## ROWS
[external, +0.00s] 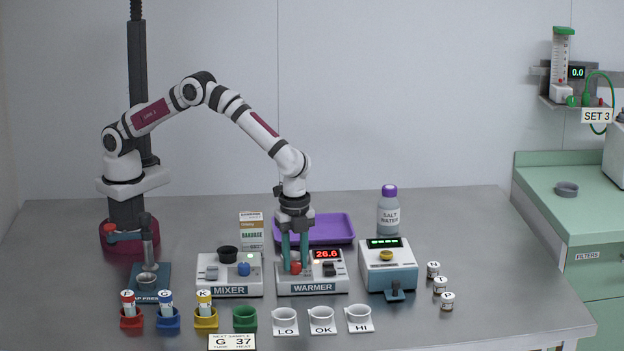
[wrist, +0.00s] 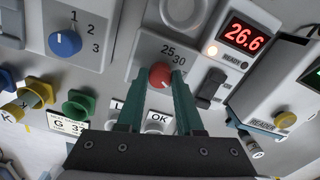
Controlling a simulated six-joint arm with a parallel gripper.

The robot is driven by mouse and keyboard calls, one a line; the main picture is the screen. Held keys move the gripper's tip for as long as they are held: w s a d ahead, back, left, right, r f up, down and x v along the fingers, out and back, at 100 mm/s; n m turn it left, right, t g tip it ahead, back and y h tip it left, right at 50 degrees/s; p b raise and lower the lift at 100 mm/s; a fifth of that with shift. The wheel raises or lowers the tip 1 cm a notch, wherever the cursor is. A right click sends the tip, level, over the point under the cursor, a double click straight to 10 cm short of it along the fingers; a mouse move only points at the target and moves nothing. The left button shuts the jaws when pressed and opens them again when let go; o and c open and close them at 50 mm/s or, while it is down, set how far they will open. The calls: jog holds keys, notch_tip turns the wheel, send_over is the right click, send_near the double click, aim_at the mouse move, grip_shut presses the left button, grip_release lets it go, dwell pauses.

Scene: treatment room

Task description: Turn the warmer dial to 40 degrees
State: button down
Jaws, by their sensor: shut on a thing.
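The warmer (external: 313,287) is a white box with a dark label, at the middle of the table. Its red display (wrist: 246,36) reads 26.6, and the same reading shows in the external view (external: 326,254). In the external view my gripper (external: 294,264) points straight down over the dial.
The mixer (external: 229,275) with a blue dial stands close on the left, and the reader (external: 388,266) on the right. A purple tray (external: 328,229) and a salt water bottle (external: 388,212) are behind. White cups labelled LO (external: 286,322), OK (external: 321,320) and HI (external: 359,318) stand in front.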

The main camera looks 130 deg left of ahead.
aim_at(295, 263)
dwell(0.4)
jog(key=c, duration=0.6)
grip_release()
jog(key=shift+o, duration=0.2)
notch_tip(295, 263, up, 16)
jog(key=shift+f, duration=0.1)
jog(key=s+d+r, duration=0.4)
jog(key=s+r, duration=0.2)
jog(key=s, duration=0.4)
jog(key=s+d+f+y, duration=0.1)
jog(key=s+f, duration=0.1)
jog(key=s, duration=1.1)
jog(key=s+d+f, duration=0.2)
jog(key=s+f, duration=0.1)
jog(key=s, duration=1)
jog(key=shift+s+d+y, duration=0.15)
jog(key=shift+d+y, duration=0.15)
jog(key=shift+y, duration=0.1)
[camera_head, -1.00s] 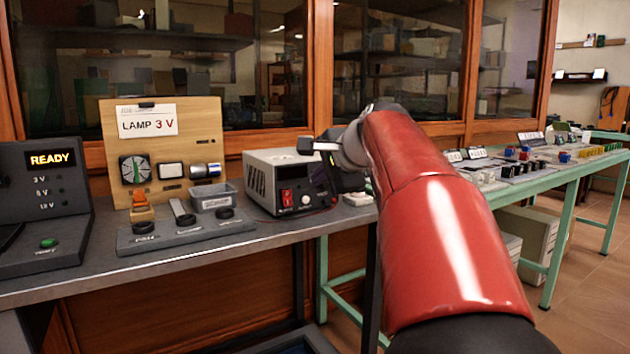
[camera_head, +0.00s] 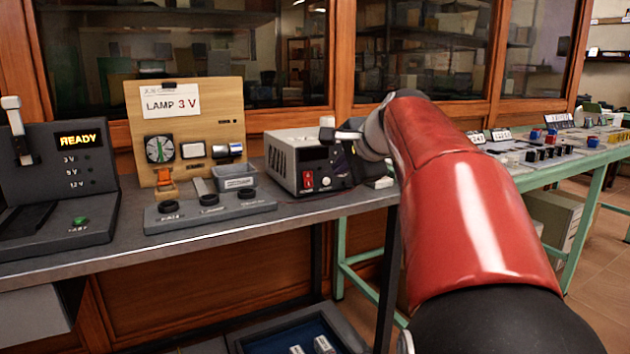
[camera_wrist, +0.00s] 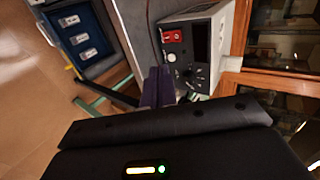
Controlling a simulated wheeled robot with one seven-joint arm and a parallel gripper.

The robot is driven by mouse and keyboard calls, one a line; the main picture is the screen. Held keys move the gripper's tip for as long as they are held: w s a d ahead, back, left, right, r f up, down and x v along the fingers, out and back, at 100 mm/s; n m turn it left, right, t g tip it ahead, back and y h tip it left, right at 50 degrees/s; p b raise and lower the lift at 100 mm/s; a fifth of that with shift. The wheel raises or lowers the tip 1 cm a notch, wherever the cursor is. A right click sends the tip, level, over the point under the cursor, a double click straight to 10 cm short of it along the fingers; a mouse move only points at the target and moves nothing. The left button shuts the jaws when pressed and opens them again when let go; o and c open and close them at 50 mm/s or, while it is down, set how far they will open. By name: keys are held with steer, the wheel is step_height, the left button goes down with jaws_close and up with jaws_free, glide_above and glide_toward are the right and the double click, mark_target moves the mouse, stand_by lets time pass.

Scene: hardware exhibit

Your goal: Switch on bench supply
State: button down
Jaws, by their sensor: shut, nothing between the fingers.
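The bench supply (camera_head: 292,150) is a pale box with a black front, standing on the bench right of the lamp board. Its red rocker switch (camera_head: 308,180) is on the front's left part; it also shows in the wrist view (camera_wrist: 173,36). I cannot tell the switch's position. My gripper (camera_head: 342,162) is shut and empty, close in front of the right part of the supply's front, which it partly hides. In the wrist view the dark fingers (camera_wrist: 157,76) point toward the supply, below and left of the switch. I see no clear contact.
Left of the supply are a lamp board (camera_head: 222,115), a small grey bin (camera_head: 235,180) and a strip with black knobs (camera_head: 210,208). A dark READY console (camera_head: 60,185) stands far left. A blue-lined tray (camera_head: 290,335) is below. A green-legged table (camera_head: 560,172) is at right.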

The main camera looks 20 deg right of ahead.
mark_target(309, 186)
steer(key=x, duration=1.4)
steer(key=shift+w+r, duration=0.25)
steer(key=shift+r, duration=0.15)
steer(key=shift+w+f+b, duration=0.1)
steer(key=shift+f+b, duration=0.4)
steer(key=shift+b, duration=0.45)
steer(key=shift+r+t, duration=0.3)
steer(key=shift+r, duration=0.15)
--
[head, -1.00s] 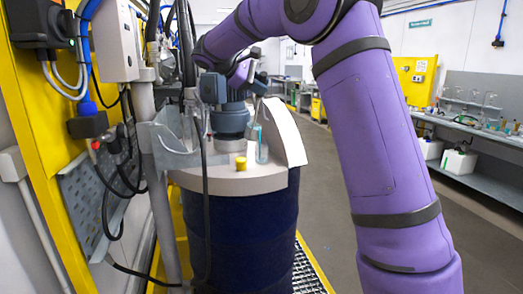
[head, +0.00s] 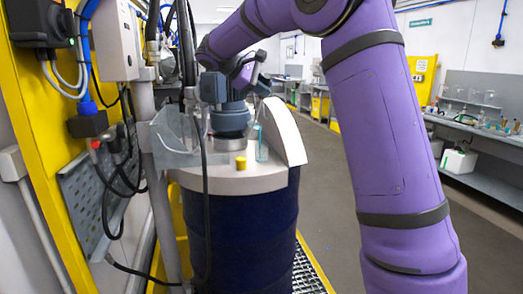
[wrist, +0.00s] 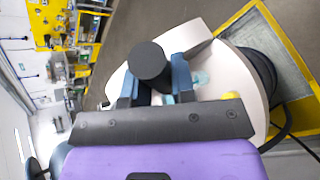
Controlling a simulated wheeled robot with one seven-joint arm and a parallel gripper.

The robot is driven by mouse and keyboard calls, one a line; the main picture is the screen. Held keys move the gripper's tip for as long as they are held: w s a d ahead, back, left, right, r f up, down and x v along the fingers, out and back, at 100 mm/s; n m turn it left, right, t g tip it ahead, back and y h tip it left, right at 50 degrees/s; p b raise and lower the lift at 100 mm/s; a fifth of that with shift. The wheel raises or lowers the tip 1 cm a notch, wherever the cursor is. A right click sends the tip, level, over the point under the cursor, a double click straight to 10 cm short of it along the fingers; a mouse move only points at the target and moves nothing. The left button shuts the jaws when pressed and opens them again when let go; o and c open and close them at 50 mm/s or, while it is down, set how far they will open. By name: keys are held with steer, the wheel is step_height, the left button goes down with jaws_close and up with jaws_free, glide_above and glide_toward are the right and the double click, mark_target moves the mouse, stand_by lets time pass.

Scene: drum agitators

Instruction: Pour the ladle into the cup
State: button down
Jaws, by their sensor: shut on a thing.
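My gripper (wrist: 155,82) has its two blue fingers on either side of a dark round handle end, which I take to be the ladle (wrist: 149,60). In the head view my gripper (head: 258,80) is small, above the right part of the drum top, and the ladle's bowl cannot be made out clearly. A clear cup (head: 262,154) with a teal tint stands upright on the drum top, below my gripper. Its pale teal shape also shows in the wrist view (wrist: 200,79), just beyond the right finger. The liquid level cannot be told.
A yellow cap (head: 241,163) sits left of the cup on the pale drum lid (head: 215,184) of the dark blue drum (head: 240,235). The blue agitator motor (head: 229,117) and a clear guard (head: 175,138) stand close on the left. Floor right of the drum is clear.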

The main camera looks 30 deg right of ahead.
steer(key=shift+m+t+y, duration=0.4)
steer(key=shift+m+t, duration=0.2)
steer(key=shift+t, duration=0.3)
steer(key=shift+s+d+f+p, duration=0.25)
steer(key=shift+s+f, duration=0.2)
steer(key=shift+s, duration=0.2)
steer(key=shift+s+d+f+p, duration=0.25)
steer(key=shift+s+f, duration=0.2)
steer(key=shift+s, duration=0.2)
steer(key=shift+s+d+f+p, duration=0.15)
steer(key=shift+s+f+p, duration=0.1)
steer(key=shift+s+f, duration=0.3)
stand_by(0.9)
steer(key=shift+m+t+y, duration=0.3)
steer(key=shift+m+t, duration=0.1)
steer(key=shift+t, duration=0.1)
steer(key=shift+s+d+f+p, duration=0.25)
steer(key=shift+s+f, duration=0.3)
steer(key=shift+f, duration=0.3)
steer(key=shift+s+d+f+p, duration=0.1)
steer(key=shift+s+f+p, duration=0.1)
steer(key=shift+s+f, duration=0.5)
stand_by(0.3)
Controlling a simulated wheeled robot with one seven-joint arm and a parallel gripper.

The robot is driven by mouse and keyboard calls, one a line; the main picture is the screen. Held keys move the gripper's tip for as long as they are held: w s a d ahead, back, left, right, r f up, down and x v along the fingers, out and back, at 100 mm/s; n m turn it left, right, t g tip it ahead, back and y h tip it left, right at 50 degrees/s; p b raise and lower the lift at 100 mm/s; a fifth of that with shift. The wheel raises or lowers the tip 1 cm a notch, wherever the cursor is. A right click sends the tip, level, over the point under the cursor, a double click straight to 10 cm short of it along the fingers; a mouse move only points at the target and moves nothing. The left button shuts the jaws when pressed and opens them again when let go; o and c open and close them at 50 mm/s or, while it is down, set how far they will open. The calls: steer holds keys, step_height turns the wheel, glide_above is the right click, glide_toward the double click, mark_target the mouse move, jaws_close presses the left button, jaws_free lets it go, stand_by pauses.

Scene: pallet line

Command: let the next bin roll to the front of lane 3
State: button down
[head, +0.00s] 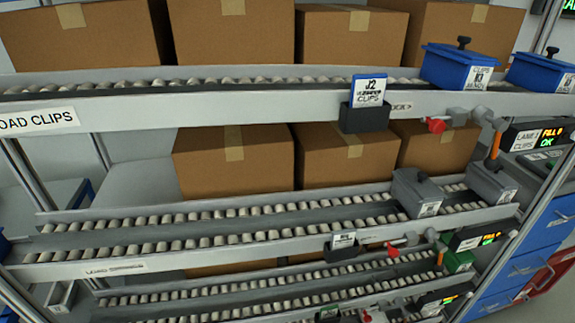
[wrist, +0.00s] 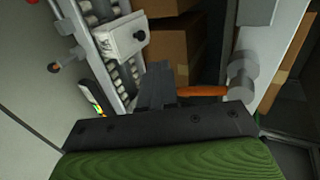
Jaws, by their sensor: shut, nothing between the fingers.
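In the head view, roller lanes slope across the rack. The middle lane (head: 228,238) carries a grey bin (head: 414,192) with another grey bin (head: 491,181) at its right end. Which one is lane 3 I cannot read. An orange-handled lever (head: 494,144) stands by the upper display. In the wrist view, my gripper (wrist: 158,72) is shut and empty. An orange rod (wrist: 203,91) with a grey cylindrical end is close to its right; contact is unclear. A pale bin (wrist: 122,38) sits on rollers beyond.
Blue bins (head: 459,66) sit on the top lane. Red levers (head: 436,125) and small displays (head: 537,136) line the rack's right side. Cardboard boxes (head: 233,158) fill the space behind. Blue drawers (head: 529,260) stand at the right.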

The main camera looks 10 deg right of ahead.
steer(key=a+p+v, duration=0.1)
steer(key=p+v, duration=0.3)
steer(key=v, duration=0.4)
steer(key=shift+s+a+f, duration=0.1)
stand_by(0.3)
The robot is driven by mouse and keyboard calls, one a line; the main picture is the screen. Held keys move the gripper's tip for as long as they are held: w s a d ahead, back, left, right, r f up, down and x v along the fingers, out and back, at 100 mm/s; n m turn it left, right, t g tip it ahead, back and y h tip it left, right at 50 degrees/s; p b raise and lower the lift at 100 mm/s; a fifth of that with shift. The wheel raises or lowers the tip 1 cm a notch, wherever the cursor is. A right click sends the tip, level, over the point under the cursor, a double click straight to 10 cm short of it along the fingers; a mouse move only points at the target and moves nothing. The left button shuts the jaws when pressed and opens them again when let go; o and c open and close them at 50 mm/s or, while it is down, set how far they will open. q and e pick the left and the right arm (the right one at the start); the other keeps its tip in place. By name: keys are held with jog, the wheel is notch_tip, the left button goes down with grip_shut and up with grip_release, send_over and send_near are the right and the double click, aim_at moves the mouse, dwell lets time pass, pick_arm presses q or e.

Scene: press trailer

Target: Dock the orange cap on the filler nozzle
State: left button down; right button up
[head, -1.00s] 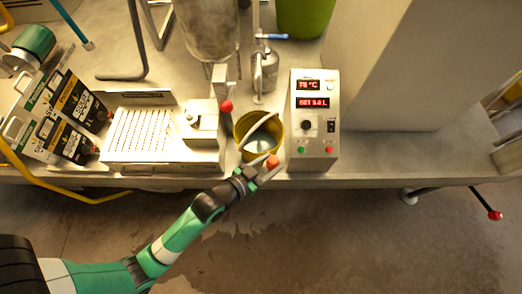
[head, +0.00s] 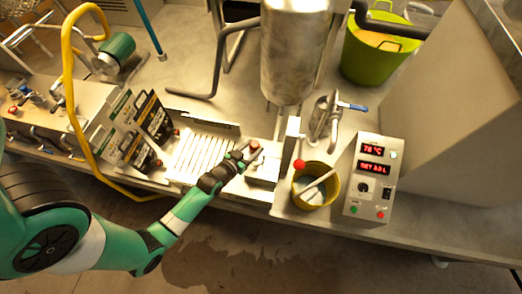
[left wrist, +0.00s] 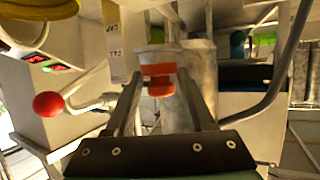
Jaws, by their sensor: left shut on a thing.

## SHORT PROBLEM
Each line that holds the word "Scene" should be extracted from the records.

## RESPONSE TO THE EXERCISE
Scene: treatment room
Scene: hardware exhibit
Scene: drum agitators
Scene: pallet line
Scene: press trailer

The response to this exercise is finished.